** Extracted information **
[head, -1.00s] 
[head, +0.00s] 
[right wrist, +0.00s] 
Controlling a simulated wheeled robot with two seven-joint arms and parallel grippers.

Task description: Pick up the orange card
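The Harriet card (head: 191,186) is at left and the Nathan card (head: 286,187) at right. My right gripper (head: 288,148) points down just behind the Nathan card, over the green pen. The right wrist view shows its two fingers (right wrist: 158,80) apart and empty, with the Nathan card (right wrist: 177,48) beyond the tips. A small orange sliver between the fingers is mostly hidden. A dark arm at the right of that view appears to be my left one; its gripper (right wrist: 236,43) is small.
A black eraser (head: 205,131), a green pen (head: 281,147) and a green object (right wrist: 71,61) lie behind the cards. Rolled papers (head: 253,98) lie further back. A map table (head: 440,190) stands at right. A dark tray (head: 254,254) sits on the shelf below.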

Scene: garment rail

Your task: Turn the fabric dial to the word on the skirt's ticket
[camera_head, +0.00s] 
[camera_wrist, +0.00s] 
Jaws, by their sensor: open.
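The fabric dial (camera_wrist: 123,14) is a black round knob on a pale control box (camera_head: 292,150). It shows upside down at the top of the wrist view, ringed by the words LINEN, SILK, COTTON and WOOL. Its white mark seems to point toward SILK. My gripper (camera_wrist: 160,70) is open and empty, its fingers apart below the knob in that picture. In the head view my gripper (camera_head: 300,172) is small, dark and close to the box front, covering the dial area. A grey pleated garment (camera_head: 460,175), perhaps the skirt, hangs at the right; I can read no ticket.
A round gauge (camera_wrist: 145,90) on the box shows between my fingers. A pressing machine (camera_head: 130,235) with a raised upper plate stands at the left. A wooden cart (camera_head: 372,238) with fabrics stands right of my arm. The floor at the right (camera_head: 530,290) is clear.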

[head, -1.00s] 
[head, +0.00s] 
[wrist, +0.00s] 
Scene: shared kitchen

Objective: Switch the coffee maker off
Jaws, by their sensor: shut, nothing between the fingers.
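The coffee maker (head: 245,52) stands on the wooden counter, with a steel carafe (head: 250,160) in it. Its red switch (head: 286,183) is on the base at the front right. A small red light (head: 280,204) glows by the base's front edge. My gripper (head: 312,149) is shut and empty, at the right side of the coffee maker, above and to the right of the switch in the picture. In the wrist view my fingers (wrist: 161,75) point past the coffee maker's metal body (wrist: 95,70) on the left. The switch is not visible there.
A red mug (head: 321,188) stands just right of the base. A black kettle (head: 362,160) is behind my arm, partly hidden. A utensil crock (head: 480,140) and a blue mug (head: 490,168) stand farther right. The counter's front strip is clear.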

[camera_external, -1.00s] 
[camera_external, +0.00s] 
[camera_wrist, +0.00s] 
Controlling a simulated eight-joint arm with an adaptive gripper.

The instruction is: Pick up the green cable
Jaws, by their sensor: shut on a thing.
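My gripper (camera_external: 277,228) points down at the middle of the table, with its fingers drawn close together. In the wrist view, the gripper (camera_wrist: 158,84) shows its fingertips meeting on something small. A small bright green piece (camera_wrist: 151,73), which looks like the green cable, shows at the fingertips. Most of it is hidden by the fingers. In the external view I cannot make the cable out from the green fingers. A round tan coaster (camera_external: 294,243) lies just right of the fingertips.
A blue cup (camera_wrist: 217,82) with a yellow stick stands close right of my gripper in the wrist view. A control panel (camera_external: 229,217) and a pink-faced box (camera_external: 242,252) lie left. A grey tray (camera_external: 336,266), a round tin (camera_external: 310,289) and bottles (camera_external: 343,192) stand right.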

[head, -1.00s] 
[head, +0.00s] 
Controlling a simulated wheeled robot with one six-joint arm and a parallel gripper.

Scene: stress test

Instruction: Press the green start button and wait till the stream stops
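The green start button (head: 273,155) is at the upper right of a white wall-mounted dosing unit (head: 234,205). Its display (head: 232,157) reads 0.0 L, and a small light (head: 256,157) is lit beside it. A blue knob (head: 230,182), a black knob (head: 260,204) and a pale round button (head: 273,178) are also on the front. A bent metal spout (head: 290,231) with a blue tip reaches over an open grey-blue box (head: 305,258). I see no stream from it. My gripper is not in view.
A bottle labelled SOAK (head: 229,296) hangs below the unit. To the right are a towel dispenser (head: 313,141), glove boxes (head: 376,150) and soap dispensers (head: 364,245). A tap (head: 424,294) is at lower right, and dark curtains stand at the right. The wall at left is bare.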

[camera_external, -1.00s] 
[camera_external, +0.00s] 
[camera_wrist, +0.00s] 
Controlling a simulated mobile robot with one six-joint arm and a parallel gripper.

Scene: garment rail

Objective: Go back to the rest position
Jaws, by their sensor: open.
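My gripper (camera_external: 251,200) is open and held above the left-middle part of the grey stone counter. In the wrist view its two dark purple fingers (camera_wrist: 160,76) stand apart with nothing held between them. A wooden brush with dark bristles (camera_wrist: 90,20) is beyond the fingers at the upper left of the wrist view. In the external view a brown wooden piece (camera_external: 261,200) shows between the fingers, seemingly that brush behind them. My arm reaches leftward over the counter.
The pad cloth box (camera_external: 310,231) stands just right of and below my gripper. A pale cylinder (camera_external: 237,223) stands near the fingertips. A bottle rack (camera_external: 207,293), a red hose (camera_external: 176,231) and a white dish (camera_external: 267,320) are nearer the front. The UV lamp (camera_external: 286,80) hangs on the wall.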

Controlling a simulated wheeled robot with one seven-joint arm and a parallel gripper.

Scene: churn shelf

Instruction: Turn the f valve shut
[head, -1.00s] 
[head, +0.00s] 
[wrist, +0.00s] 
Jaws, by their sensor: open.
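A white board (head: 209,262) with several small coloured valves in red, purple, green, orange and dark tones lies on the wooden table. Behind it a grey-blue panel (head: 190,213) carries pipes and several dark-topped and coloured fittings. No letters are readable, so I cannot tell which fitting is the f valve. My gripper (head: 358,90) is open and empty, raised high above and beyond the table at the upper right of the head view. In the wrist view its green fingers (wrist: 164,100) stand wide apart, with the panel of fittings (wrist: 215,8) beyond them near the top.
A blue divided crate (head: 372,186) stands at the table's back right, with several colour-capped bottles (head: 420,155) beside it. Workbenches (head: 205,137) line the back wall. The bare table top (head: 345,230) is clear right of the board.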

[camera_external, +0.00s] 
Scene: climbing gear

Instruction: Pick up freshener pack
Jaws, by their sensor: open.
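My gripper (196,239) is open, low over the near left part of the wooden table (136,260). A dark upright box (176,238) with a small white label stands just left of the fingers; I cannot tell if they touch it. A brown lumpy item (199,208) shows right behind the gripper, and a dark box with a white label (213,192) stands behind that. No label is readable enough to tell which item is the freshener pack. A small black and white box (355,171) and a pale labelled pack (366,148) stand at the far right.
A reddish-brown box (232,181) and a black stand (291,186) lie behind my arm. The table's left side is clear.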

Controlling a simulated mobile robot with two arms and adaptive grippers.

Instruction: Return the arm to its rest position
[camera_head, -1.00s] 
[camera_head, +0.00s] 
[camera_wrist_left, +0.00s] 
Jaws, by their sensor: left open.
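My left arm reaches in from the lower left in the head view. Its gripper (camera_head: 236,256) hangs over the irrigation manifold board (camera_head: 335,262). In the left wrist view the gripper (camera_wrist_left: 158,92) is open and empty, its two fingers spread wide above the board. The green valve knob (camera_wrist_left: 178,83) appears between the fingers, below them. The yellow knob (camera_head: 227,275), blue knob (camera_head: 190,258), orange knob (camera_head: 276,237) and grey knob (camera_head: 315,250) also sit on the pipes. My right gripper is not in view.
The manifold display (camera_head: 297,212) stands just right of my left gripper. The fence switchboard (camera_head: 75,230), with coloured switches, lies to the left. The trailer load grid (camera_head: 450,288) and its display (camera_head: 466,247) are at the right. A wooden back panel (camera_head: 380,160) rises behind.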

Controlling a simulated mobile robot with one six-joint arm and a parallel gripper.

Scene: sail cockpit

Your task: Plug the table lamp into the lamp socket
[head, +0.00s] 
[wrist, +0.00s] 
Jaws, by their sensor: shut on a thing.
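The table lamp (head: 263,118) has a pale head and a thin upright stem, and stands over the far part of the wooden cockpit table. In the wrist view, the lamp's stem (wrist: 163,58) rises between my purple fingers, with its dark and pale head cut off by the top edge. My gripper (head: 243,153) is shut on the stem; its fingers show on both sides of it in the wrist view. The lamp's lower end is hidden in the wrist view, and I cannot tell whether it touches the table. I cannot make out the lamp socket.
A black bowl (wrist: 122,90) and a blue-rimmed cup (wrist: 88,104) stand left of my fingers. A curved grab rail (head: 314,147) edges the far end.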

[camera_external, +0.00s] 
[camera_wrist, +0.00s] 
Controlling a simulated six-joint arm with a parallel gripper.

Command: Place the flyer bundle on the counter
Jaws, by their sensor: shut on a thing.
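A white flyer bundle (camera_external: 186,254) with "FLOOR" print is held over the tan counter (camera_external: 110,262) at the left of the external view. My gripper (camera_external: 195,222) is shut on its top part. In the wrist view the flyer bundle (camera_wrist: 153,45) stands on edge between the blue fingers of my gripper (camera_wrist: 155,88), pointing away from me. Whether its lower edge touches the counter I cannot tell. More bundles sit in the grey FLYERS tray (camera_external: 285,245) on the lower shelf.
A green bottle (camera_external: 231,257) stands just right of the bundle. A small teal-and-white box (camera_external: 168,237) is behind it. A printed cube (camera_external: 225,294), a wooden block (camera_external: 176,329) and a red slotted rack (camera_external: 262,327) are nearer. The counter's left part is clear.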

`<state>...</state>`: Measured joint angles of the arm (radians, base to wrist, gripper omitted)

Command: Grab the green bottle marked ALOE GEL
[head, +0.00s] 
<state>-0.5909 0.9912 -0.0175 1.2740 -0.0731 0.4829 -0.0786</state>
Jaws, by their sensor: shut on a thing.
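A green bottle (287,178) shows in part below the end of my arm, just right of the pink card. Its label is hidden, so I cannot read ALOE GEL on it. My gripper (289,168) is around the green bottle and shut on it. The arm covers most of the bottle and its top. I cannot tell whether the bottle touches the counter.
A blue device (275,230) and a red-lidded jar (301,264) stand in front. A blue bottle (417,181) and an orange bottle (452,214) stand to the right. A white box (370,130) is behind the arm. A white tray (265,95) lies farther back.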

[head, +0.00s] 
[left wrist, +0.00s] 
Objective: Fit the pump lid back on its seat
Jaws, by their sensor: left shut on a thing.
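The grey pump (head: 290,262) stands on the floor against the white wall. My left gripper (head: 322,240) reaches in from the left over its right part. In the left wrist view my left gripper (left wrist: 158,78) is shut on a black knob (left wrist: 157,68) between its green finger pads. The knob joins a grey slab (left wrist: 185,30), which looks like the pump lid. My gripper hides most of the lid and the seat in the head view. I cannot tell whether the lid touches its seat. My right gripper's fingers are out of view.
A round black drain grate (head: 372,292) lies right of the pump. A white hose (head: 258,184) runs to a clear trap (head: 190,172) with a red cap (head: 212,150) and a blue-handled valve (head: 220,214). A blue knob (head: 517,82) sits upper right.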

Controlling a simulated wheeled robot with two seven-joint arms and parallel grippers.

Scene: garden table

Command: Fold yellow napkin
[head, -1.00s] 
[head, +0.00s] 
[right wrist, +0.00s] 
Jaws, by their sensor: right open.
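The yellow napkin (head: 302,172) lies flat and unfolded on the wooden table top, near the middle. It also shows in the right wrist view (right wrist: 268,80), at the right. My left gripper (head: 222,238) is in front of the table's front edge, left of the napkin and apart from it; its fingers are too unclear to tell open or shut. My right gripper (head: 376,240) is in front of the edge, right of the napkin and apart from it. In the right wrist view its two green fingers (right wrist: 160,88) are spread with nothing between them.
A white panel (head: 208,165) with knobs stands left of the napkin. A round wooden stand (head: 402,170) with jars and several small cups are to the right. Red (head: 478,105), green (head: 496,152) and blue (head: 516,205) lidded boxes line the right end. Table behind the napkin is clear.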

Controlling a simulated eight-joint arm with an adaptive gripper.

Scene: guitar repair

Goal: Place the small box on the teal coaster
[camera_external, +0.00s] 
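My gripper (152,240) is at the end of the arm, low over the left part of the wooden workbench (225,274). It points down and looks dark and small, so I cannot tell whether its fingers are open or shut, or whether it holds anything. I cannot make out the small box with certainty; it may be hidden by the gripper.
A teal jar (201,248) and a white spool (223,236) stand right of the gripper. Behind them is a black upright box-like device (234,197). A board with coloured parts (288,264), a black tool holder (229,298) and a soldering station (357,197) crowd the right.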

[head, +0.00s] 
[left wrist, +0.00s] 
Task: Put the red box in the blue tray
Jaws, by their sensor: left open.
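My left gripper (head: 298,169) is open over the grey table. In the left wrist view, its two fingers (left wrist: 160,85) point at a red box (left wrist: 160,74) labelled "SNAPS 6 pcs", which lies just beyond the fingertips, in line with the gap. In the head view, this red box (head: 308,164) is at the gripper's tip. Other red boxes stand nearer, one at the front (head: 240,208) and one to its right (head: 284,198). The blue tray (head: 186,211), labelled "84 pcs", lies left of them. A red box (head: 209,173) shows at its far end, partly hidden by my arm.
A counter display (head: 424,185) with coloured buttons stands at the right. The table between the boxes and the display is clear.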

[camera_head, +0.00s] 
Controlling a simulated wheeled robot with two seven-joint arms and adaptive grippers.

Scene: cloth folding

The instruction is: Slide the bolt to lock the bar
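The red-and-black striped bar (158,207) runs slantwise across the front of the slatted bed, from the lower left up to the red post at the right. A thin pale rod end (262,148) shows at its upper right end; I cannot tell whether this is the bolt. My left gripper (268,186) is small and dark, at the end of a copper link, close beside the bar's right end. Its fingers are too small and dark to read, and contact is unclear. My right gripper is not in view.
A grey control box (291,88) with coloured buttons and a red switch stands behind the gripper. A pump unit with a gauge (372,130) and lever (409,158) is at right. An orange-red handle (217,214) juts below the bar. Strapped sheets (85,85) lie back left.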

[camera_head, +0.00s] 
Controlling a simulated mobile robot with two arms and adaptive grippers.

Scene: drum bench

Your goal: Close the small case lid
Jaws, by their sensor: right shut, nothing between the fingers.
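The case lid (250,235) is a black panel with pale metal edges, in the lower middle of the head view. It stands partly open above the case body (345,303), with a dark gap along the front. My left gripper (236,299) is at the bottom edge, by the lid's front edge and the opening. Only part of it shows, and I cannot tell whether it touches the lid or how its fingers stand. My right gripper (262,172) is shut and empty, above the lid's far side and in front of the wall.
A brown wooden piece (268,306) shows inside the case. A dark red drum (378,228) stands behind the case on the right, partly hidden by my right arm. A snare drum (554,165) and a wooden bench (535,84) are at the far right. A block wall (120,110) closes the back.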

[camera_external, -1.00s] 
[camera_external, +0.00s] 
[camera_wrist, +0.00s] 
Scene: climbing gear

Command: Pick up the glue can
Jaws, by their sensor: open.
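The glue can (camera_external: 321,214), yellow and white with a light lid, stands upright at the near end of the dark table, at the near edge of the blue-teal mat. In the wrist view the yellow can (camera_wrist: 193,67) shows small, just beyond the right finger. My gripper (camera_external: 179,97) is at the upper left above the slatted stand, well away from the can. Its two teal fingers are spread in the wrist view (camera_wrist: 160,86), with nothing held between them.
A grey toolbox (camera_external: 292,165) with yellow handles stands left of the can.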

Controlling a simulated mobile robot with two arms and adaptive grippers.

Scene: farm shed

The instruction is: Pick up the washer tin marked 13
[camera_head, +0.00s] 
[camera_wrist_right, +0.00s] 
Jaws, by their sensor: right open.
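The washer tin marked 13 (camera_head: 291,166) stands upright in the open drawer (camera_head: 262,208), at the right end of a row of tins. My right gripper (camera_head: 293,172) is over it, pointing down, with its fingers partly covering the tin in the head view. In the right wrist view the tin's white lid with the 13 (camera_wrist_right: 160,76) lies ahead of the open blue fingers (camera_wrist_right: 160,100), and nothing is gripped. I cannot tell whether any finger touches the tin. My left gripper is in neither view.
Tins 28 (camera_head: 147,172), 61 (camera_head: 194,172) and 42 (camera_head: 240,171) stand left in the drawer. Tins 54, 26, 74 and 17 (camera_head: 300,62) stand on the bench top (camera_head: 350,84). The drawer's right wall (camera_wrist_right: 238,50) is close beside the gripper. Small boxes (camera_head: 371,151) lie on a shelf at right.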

** Work required **
Out of the preceding entries, pull every line containing the string "seven".

** Result of this exercise **
Controlling a simulated wheeled robot with two seven-joint arms and parallel grippers.
Controlling a simulated wheeled robot with one seven-joint arm and a parallel gripper.
Controlling a simulated wheeled robot with two seven-joint arms and parallel grippers.
Controlling a simulated wheeled robot with two seven-joint arms and adaptive grippers.

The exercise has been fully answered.